Records of robot episodes
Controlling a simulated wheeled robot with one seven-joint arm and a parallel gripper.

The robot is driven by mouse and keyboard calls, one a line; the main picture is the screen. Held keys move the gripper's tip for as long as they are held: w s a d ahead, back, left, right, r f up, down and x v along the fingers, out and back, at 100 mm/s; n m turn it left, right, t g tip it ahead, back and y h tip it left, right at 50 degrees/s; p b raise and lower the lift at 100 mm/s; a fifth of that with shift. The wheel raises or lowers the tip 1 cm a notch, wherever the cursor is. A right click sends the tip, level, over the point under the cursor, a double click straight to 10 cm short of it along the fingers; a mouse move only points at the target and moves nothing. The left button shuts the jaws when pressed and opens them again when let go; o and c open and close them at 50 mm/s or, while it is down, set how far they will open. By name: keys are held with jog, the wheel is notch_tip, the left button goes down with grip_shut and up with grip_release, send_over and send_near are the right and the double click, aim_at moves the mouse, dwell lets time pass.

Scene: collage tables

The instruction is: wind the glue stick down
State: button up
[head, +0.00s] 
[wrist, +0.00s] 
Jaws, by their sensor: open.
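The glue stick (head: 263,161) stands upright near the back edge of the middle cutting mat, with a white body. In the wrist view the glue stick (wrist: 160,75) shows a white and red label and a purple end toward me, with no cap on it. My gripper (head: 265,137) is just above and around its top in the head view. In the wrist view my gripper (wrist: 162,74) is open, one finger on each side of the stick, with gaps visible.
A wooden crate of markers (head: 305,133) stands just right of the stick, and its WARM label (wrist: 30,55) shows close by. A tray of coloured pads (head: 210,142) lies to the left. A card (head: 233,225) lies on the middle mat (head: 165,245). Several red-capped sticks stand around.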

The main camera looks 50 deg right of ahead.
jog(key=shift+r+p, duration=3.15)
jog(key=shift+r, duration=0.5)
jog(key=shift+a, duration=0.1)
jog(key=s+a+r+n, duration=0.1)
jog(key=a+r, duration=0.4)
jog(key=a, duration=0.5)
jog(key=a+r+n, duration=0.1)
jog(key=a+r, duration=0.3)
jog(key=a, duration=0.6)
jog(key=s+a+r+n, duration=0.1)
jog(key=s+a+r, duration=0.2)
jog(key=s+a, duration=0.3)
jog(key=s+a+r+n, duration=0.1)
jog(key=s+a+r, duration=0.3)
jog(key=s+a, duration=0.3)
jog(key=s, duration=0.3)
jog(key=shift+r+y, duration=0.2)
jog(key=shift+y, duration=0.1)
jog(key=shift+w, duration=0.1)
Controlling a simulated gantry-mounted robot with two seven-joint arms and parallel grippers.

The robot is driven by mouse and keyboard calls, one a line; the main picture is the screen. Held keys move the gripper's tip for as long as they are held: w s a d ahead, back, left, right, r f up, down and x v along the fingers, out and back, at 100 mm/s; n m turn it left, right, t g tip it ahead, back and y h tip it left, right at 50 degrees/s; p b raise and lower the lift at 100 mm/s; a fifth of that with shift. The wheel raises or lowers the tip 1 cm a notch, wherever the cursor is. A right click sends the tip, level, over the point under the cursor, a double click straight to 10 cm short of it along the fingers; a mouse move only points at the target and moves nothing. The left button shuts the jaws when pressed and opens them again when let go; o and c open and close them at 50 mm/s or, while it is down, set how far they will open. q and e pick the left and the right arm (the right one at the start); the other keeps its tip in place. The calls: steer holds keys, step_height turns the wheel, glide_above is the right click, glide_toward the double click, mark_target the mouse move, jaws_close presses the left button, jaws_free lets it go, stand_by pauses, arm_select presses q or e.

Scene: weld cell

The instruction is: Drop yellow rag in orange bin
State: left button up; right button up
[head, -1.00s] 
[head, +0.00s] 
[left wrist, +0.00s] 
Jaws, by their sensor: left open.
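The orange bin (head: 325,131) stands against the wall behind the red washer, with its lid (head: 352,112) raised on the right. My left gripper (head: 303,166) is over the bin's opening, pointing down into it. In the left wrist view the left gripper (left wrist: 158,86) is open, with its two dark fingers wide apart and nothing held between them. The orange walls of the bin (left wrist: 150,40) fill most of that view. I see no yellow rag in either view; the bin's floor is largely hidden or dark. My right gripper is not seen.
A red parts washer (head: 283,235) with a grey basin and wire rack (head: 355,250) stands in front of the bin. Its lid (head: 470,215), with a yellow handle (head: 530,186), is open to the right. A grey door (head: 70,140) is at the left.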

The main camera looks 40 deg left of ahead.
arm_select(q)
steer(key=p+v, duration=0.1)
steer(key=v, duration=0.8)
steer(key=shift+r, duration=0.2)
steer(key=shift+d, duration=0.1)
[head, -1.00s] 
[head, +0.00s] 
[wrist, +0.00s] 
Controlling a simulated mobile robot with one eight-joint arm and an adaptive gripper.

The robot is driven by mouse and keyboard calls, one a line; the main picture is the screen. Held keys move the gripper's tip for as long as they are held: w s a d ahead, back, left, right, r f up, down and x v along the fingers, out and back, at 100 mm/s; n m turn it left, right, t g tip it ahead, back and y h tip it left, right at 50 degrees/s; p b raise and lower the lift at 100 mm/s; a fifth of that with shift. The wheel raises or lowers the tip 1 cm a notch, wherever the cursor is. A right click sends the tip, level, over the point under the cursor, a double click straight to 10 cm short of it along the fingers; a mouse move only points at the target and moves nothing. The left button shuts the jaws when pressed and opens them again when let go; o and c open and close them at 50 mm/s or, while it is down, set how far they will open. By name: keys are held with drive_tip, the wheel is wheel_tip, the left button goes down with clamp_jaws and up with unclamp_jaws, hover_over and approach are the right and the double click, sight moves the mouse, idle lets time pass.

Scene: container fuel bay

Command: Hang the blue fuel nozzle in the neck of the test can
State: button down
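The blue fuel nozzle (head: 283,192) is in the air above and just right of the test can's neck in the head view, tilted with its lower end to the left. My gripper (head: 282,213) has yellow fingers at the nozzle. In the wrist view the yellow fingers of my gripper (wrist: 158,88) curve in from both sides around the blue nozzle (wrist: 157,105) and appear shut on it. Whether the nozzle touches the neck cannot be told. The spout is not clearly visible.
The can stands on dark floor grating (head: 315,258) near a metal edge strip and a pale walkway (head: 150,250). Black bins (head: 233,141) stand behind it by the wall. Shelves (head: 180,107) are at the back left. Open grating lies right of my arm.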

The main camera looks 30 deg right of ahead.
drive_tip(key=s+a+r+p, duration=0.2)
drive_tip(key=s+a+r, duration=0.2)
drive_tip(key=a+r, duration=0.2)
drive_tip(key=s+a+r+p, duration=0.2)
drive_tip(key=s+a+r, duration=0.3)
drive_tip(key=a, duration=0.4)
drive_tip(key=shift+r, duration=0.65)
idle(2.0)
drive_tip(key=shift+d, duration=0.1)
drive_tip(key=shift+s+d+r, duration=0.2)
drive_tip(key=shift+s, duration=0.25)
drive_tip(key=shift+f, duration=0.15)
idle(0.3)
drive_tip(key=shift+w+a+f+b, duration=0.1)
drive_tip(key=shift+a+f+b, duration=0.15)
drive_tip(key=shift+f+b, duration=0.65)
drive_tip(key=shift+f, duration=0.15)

[Exercise instructions]:
Take the listing above and set it down exactly.

[Completed exercise]:
Controlling a simulated wheeled robot with one seven-joint arm and a parallel gripper.

The robot is driven by mouse and keyboard calls, one a line; the main picture is the screen. Held keys move the gripper's tip for as long as they are held: w s a d ahead, back, left, right, r f up, down and x v along the fingers, out and back, at 100 mm/s; n m turn it left, right, t g tip it ahead, back and y h tip it left, right at 50 degrees/s; p b raise and lower the lift at 100 mm/s; a fifth of that with shift. The wheel raises or lowers the tip 1 cm a notch, wherever the cursor is. A right click sends the tip, level, over the point under the cursor, a double click straight to 10 cm short of it along the fingers; a mouse move only points at the target and moves nothing. The left button shuts the jaws when pressed and opens them again when let go; o and c open and close them at 50 mm/s or, while it is down, set how far they will open. By name: keys are held with jog, the wheel is notch_tip, the left button goes down with grip_shut and up with grip_release, send_over and send_near are the right and the double click, aim_at moves the mouse, dwell lets time pass.

Scene: collage tables

The instruction is: wind the glue stick down
State: button up
[head, +0.00s] 
[wrist, +0.00s] 
Jaws, by their sensor: open.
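The glue stick (head: 263,161) stands upright near the back edge of the middle cutting mat, with a white body. In the wrist view the glue stick (wrist: 160,75) shows a white and red label and a purple end toward me, with no cap on it. My gripper (head: 265,137) is just above and around its top in the head view. In the wrist view my gripper (wrist: 162,74) is open, one finger on each side of the stick, with gaps visible.
A wooden crate of markers (head: 305,133) stands just right of the stick, and its WARM label (wrist: 30,55) shows close by. A tray of coloured pads (head: 210,142) lies to the left. A card (head: 233,225) lies on the middle mat (head: 165,245). Several red-capped sticks stand around.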

The main camera looks 50 deg right of ahead.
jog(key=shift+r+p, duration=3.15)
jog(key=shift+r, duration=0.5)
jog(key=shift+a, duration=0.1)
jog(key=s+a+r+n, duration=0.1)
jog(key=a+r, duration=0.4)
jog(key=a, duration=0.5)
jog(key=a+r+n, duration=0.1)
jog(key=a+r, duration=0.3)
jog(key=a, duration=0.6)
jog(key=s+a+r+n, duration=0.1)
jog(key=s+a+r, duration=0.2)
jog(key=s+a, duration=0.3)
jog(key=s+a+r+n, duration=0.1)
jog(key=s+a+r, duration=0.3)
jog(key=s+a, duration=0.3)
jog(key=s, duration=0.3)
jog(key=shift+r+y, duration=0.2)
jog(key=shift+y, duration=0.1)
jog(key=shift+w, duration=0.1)
Controlling a simulated gantry-mounted robot with two seven-joint arms and parallel grippers.

The robot is driven by mouse and keyboard calls, one a line; the main picture is the screen. Held keys move the gripper's tip for as long as they are held: w s a d ahead, back, left, right, r f up, down and x v along the fingers, out and back, at 100 mm/s; n m turn it left, right, t g tip it ahead, back and y h tip it left, right at 50 degrees/s; p b raise and lower the lift at 100 mm/s; a fifth of that with shift. The wheel raises or lowers the tip 1 cm a notch, wherever the cursor is. A right click sends the tip, level, over the point under the cursor, a double click straight to 10 cm short of it along the fingers; a mouse move only points at the target and moves nothing. The left button shuts the jaws when pressed and opens them again when let go; o and c open and close them at 50 mm/s or, while it is down, set how far they will open. q and e pick the left and the right arm (the right one at the start); the other keeps its tip in place. The calls: steer holds keys, step_height turns the wheel, glide_above is the right click, glide_toward the double click, mark_target the mouse move, jaws_close presses the left button, jaws_free lets it go, stand_by pauses, arm_select presses q or e.

Scene: weld cell

The instruction is: Drop yellow rag in orange bin
State: left button up; right button up
[head, -1.00s] 
[head, +0.00s] 
[left wrist, +0.00s] 
Jaws, by their sensor: left open.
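The orange bin (head: 325,131) stands against the wall behind the red washer, with its lid (head: 352,112) raised on the right. My left gripper (head: 303,166) is over the bin's opening, pointing down into it. In the left wrist view the left gripper (left wrist: 158,86) is open, with its two dark fingers wide apart and nothing held between them. The orange walls of the bin (left wrist: 150,40) fill most of that view. I see no yellow rag in either view; the bin's floor is largely hidden or dark. My right gripper is not seen.
A red parts washer (head: 283,235) with a grey basin and wire rack (head: 355,250) stands in front of the bin. Its lid (head: 470,215), with a yellow handle (head: 530,186), is open to the right. A grey door (head: 70,140) is at the left.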

The main camera looks 40 deg left of ahead.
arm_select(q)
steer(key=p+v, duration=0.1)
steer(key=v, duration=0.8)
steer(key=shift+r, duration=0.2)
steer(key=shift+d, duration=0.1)
[head, -1.00s] 
[head, +0.00s] 
[wrist, +0.00s] 
Controlling a simulated mobile robot with one eight-joint arm and an adaptive gripper.

The robot is driven by mouse and keyboard calls, one a line; the main picture is the screen. Held keys move the gripper's tip for as long as they are held: w s a d ahead, back, left, right, r f up, down and x v along the fingers, out and back, at 100 mm/s; n m turn it left, right, t g tip it ahead, back and y h tip it left, right at 50 degrees/s; p b raise and lower the lift at 100 mm/s; a fifth of that with shift. The wheel raises or lowers the tip 1 cm a notch, wherever the cursor is. A right click sends the tip, level, over the point under the cursor, a double click straight to 10 cm short of it along the fingers; a mouse move only points at the target and moves nothing. The left button shuts the jaws when pressed and opens them again when let go; o and c open and close them at 50 mm/s or, while it is down, set how far they will open. By name: keys are held with drive_tip, the wheel is wheel_tip, the left button goes down with clamp_jaws and up with unclamp_jaws, hover_over and approach are the right and the double click, sight moves the mouse, idle lets time pass.

Scene: container fuel bay

Command: Hang the blue fuel nozzle in the neck of the test can
State: button down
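The blue fuel nozzle (head: 283,192) is in the air above and just right of the test can's neck in the head view, tilted with its lower end to the left. My gripper (head: 282,213) has yellow fingers at the nozzle. In the wrist view the yellow fingers of my gripper (wrist: 158,88) curve in from both sides around the blue nozzle (wrist: 157,105) and appear shut on it. Whether the nozzle touches the neck cannot be told. The spout is not clearly visible.
The can stands on dark floor grating (head: 315,258) near a metal edge strip and a pale walkway (head: 150,250). Black bins (head: 233,141) stand behind it by the wall. Shelves (head: 180,107) are at the back left. Open grating lies right of my arm.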

The main camera looks 30 deg right of ahead.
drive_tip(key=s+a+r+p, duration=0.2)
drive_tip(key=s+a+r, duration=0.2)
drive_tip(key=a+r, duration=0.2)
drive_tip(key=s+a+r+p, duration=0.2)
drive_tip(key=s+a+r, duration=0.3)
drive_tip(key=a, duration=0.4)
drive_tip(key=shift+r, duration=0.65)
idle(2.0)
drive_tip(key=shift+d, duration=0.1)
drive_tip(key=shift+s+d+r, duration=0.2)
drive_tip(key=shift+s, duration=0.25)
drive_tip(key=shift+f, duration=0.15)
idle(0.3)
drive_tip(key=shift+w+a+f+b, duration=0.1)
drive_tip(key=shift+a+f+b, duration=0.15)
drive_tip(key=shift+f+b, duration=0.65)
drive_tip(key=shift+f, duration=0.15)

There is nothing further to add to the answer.